* Required work: Everything from the line with "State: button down" down to the line with "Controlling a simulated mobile" below must be printed exactly, those two lines included. Exclude pictures.

* Stored rows:
-.-.-

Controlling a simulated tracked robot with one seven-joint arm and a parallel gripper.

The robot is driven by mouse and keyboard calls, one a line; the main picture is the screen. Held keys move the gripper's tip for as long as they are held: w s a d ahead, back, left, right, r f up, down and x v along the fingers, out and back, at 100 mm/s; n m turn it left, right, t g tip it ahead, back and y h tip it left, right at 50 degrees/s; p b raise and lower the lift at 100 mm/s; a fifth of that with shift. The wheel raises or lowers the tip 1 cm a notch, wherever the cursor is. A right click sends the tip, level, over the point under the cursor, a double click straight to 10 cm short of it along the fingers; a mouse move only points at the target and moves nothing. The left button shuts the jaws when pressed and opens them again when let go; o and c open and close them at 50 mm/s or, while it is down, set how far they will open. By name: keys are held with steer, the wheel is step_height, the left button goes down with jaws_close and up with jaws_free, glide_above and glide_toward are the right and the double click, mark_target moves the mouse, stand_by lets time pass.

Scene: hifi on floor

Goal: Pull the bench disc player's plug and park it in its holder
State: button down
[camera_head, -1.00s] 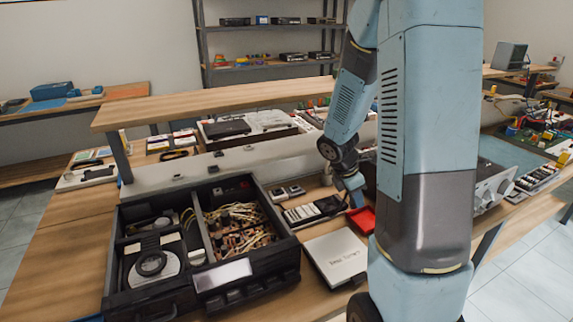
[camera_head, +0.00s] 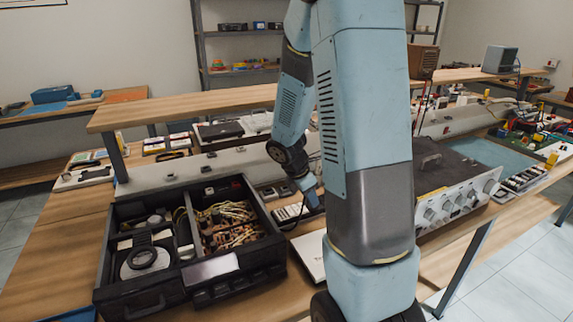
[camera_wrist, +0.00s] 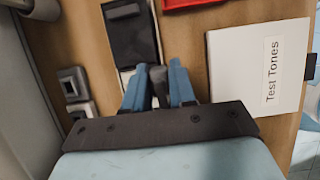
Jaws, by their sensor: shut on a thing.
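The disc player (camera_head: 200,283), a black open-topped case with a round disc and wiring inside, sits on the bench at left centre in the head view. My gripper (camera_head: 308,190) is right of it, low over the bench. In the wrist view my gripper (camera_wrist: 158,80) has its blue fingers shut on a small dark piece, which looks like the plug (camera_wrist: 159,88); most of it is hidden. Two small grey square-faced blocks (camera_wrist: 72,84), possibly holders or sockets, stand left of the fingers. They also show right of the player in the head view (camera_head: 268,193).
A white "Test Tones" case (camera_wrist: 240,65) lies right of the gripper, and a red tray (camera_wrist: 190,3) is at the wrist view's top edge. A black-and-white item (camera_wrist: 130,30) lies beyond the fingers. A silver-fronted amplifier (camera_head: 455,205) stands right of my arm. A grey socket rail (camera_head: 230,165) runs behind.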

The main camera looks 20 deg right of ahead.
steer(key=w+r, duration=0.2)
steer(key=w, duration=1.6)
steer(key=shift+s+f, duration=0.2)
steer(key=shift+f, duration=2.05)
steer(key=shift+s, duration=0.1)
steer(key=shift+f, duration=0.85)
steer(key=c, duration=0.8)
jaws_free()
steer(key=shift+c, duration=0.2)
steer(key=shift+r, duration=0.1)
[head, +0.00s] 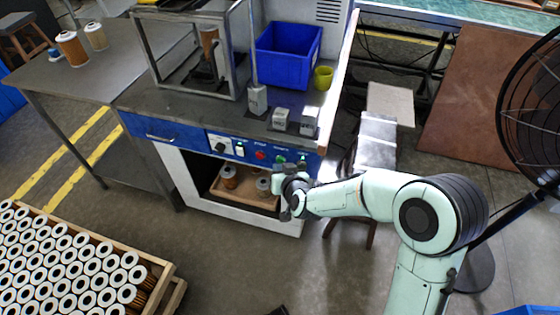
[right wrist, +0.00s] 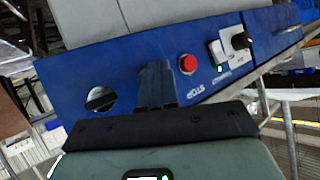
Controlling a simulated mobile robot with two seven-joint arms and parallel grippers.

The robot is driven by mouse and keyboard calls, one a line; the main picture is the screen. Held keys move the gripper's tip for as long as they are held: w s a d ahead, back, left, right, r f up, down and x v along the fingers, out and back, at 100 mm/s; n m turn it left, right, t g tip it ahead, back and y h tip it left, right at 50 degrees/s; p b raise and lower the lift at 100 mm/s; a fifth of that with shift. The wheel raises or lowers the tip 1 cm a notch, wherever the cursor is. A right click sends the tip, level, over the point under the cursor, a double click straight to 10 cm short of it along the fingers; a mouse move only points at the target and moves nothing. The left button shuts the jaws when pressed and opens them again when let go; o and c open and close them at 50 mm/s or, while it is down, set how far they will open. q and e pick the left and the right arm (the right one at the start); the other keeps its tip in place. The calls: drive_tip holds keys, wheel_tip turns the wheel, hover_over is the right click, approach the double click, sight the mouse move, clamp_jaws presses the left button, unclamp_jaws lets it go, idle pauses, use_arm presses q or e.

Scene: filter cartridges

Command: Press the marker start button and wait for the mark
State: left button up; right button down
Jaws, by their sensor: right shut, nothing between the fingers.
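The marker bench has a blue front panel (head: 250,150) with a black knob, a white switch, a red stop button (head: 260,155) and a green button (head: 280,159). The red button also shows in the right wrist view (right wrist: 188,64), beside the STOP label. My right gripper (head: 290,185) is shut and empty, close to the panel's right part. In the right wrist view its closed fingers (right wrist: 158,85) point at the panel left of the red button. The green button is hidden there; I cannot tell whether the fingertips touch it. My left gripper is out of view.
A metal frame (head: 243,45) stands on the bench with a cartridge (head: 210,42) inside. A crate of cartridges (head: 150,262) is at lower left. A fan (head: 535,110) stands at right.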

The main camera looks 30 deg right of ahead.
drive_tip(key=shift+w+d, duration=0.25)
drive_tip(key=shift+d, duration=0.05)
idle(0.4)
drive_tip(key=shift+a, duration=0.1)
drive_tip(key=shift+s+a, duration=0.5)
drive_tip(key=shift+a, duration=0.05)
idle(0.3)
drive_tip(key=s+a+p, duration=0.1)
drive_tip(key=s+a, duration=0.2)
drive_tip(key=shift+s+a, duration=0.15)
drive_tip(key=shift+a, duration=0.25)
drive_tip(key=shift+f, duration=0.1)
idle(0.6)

-.-.-

* Solution:
State: button down
[camera_head, -1.00s] 
[camera_head, +0.00s] 
[camera_wrist, +0.00s] 
Jaws, by their sensor: shut on a thing.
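The disc player (camera_head: 200,283), a black open-topped case with a round disc and wiring inside, sits on the bench at left centre in the head view. My gripper (camera_head: 308,190) is right of it, low over the bench. In the wrist view my gripper (camera_wrist: 158,80) has its blue fingers shut on a small dark piece, which looks like the plug (camera_wrist: 159,88); most of it is hidden. Two small grey square-faced blocks (camera_wrist: 72,84), possibly holders or sockets, stand left of the fingers. They also show right of the player in the head view (camera_head: 268,193).
A white "Test Tones" case (camera_wrist: 240,65) lies right of the gripper, and a red tray (camera_wrist: 190,3) is at the wrist view's top edge. A black-and-white item (camera_wrist: 130,30) lies beyond the fingers. A silver-fronted amplifier (camera_head: 455,205) stands right of my arm. A grey socket rail (camera_head: 230,165) runs behind.

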The main camera looks 20 deg right of ahead.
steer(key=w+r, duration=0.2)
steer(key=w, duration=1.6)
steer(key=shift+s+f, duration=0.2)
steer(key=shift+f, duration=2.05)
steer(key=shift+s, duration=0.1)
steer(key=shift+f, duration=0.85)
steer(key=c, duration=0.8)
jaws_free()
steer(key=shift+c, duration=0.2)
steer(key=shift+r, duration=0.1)
[head, +0.00s] 
[right wrist, +0.00s] 
Controlling a simulated mobile robot with two seven-joint arms and parallel grippers.

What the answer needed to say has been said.